Set problem —
Retype all of the listing exactly, passing over any picture you find.

──────

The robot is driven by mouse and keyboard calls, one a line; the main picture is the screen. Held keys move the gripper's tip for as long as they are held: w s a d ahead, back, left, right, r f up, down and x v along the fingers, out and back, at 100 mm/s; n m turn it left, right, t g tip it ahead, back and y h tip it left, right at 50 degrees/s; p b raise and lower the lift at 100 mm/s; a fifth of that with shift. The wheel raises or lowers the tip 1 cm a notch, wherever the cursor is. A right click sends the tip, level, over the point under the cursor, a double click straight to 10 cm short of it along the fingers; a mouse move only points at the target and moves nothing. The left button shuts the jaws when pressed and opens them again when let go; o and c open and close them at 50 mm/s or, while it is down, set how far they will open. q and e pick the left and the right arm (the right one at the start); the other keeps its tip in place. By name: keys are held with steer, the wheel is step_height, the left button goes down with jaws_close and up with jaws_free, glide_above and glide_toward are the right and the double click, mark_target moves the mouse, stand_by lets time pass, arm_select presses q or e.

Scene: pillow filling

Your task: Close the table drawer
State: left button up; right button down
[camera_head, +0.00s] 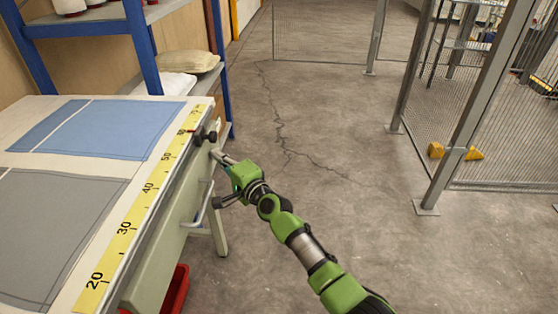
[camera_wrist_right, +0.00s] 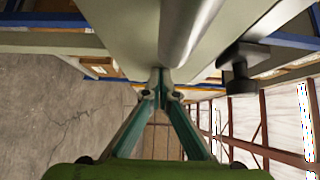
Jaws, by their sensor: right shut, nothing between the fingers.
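The table drawer (camera_head: 168,235) is in the pale side of the work table (camera_head: 108,180), at the left in the head view. A metal bar handle (camera_head: 200,210) stands out from its front. How far the drawer is out is hard to tell. My right gripper (camera_head: 219,156) is at the table's far right corner, beyond the handle, its fingers shut and empty. In the right wrist view its teal fingers meet at the tips (camera_wrist_right: 161,82), close to a pale panel and a rounded metal bar (camera_wrist_right: 186,30). Contact is unclear. My left gripper is out of view.
Blue cloth (camera_head: 125,130), grey cloth (camera_head: 55,235) and a yellow ruler (camera_head: 127,222) lie on the table. A black clamp (camera_head: 205,135) sits at its edge near my gripper. A red bin (camera_head: 177,290) is below. The floor to the right is clear up to a mesh fence (camera_head: 330,30).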

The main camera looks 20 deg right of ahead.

──────

Solution —
The robot is driven by mouse and keyboard calls, one a line; the main picture is the screen. Held keys move the gripper's tip for as long as they are held: w s a d ahead, back, left, right, r f up, down and x v along the fingers, out and back, at 100 mm/s; n m turn it left, right, t g tip it ahead, back and y h tip it left, right at 50 degrees/s; p b raise and lower the lift at 100 mm/s; a fifth of that with shift. The wheel raises or lowers the tip 1 cm a notch, wherever the cursor is. A right click sends the tip, level, over the point under the cursor, a double click straight to 10 cm short of it along the fingers; a mouse move only points at the target and moves nothing. The left button shuts the jaws when pressed and opens them again when let go; o and c open and close them at 50 mm/s or, while it is down, set how far they will open. q and e pick the left and the right arm (the right one at the start); the other keeps its tip in place. By name: keys are held with steer, the wheel is step_height, the left button goes down with jaws_close and up with jaws_free, glide_above and glide_toward are the right and the double click, mark_target moves the mouse, stand_by lets time pass, arm_select presses q or e.

Scene: pillow filling

Your task: Close the table drawer
State: left button up; right button down
[camera_head, +0.00s] 
[camera_wrist_right, +0.00s] 
Jaws, by their sensor: right shut, nothing between the fingers.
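The table drawer (camera_head: 168,235) is in the pale side of the work table (camera_head: 108,180), at the left in the head view. A metal bar handle (camera_head: 200,210) stands out from its front. How far the drawer is out is hard to tell. My right gripper (camera_head: 219,156) is at the table's far right corner, beyond the handle, its fingers shut and empty. In the right wrist view its teal fingers meet at the tips (camera_wrist_right: 161,82), close to a pale panel and a rounded metal bar (camera_wrist_right: 186,30). Contact is unclear. My left gripper is out of view.
Blue cloth (camera_head: 125,130), grey cloth (camera_head: 55,235) and a yellow ruler (camera_head: 127,222) lie on the table. A black clamp (camera_head: 205,135) sits at its edge near my gripper. A red bin (camera_head: 177,290) is below. The floor to the right is clear up to a mesh fence (camera_head: 330,30).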

The main camera looks 20 deg right of ahead.

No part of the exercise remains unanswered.